DIRECTIVE:
Take the lines from the top down to and including the one with "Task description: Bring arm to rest" and repeat them exactly. Omit images.

>>>

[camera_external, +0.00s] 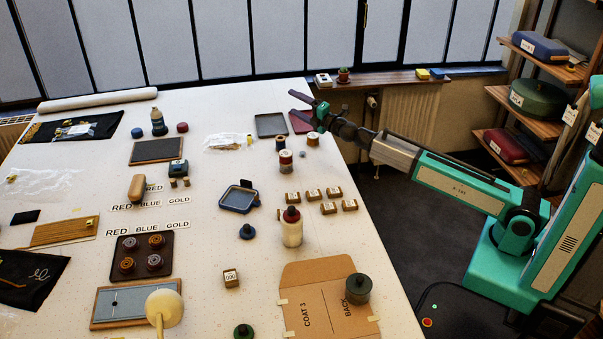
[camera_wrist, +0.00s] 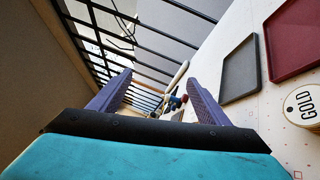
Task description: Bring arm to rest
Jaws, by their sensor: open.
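My gripper (camera_external: 308,103) is at the end of my green and grey arm, which reaches left from its base at the right of the external view. It is over the far right part of the table, near the dark red tray (camera_external: 301,121). In the wrist view my gripper (camera_wrist: 160,88) shows two purple fingers spread apart with nothing between them. The fingers point toward the windows, and the table lies along the right side of that view.
The white table (camera_external: 210,225) holds several trays, bottles, small boxes and labels. A grey tray (camera_external: 270,125) and a spool (camera_external: 312,139) are close to my gripper. A windowsill shelf (camera_external: 390,78) is beyond it. Dark floor (camera_external: 405,205) lies between table and base.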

<<<

OUTPUT FOR THIS TASK:
[camera_external, +0.00s] 
[camera_wrist, +0.00s] 
Task description: Bring arm to rest

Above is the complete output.